I have a feeling that you treat $p$ as a completely unknown object. I do not think this is the case. This is probably what you missed.

Say we observe $Y = \{y_i\}_{i=1}^n$ (i.i.d.) and we want to infer $p(x|Y)$ where we assume that $p(y|x)$ and $p(x)$ for $x\in\mathbb{R}^d$ are specified by the model. By Bayes' rule,

$$p(x|Y) = \frac{p(x)}{p(Y)}p(Y|x) = \frac{p(x)}{p(Y)}\prod_{i=1}^n p(y_i|x).$$

The first observation is that we know something about the posterior distribution $p(x|Y)$. It is given as above. Typically, we just do not know its normalizer $p(Y)$. If the likelihood $p(y|x)$ is very complicated, then we end up having some complicated distribution $p(x|Y)$.

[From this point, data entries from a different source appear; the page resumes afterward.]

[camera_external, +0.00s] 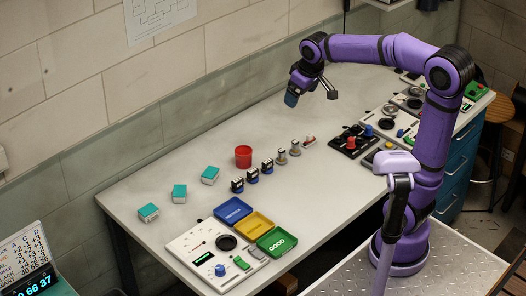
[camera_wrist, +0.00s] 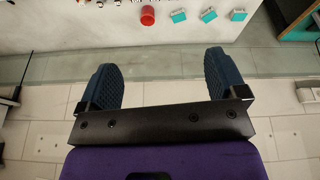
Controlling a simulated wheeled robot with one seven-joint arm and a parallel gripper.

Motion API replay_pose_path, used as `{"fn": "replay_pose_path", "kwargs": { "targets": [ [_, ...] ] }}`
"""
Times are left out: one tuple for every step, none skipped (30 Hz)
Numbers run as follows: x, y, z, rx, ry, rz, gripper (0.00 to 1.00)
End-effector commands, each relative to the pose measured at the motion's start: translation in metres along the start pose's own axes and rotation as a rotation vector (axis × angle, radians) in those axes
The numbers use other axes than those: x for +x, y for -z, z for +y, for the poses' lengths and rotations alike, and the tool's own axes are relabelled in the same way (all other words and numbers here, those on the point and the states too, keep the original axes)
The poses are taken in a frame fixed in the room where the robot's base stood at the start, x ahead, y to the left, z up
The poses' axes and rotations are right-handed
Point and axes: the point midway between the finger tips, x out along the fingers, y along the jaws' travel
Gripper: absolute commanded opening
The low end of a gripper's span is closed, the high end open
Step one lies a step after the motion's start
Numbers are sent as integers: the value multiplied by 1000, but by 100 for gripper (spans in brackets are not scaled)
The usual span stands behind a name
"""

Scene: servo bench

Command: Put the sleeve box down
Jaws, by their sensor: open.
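Several small box-like things are on the bench. Three teal-and-white boxes stand apart in a slanting row on the left part of the bench: a near-left box (camera_external: 148,212), a middle box (camera_external: 179,194) and a far-right box (camera_external: 210,175). I cannot tell which is the sleeve box. In the wrist view the boxes show at the top: one (camera_wrist: 178,16), another (camera_wrist: 209,15) and a third (camera_wrist: 238,15). My gripper (camera_external: 290,98) is raised above the back edge of the bench, away from the boxes. Its blue fingers (camera_wrist: 162,75) are wide apart with nothing between them.
A red cup (camera_external: 243,156) stands right of the boxes, beside several stamps and small weights. Blue (camera_external: 233,210), yellow (camera_external: 253,225) and green (camera_external: 277,241) trays lie nearer the front, next to a white panel (camera_external: 205,262). The bench middle (camera_external: 310,195) is clear. A wall runs behind.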

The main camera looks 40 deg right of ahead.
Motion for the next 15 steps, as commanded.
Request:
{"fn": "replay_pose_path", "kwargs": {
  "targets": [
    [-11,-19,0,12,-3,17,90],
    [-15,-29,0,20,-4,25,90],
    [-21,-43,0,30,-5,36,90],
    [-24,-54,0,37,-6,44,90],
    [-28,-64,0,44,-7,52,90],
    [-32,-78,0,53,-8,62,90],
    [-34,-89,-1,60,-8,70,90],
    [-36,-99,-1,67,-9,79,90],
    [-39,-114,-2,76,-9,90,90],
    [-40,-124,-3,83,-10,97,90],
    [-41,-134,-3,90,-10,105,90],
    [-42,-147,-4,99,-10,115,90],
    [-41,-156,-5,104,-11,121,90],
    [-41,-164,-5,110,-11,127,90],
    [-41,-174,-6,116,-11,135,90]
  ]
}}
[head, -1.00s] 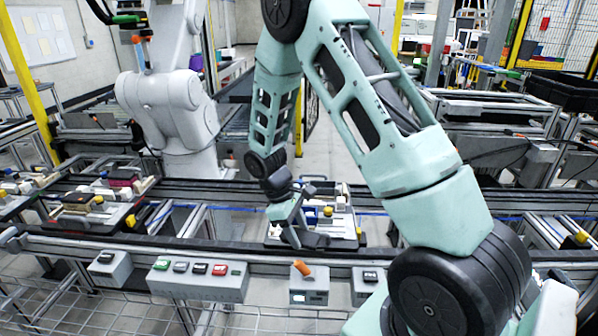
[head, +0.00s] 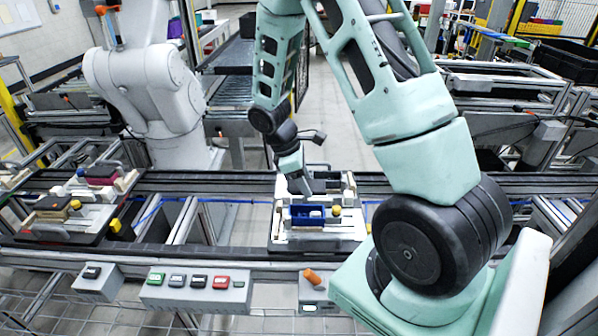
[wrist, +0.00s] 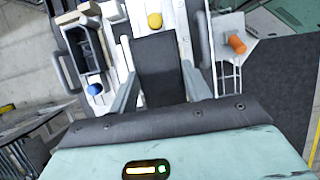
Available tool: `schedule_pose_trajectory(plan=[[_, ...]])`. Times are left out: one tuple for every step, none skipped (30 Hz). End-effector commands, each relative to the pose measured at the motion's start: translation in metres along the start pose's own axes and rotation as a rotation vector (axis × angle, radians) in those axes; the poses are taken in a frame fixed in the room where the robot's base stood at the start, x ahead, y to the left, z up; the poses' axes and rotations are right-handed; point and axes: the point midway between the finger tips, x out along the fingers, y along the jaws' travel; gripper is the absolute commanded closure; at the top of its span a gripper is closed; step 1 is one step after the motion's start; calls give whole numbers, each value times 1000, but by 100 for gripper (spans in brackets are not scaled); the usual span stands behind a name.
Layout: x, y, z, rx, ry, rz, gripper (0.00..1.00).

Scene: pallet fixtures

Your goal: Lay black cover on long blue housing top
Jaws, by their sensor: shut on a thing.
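The black cover (wrist: 158,68) is a flat dark plate between the two fingers of my gripper (wrist: 160,84) in the wrist view. My gripper is shut on it. In the head view my gripper (head: 303,186) hangs over the far part of the white pallet fixture, and the cover is hard to tell from the fingers. The long blue housing (head: 306,215) lies on the near side of that fixture, with a pale part showing inside. The gripper appears behind and above it in the head view. In the wrist view I cannot make out the blue housing; the cover blocks that area.
A yellow knob (head: 336,210) stands at the housing's right end. A dark open box (wrist: 88,50) and a blue knob (wrist: 94,88) sit to the cover's left in the wrist view. Button boxes (head: 195,281) line the front. Another loaded pallet (head: 65,212) stands left.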

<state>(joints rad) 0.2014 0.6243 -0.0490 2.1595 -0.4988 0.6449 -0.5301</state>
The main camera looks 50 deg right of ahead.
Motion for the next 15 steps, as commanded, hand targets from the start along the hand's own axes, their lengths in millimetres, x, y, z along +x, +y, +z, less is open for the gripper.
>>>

The second thing that makes it possible to do variational inference is that there is a constraint on the form that $q$ can take. Without any constraint, $\arg \min_q KL(p||q)$ would be $p$ which is usually intractable. Typically, $q$ is assumed to live in a chosen subset of the exponential family. For example, this might be the family of fully factorized Gaussian distributions i.e., $q \in \mathcal{Q} = \{\prod_{i=1}^d q_i(x_i) \mid \text{each } q_i \text{ is a one-dimensional Gaussian}\}$. It turns out that if this is your constraint set, then each component of $q$ is given by

$$q_i \propto \exp( \mathbb{E}_{\prod_{j\neq i} q_j} \log p(x, Y) ), $$

where $p(x, Y) = p(x) \prod_{i=1}^n p(y_i|x).$ The exact formula does not matter much. The point is the approximate $q$ can be found by relying on the knowledge of the true $p$, and the assumption on the form that the approximate $q$ should take.

Update

The following is to answer the updated part in the question. I just realized that I have been thinking about $KL(q||p(x|Y))$. I will always use $p$ for the true quantity, and $q$ for an approximate one. In variational inference or variational Bayes, $q$ is given by

$$q = \arg \min_{q \in \mathcal{Q}} KL(q\, ||\, p(x|Y)).$$

With the constraint set $\mathcal{Q}$ as above, the solution is the one given previously. Now if you are thinking about

$$q = \arg \min_{q \in \mathcal{Q}} KL( p(x|Y) \, || \, q),$$

for $\mathcal{Q}$ defined to be a subset of the exponential family, then this inference is called expectation propagation (EP). The solution for $q$ in this case is the one such that its moments match that of $p(x|Y)$.

Either way, you are right in saying that essentially you try to approximate the true posterior distribution in the KL sense by a distribution $q$ constrained to take some form.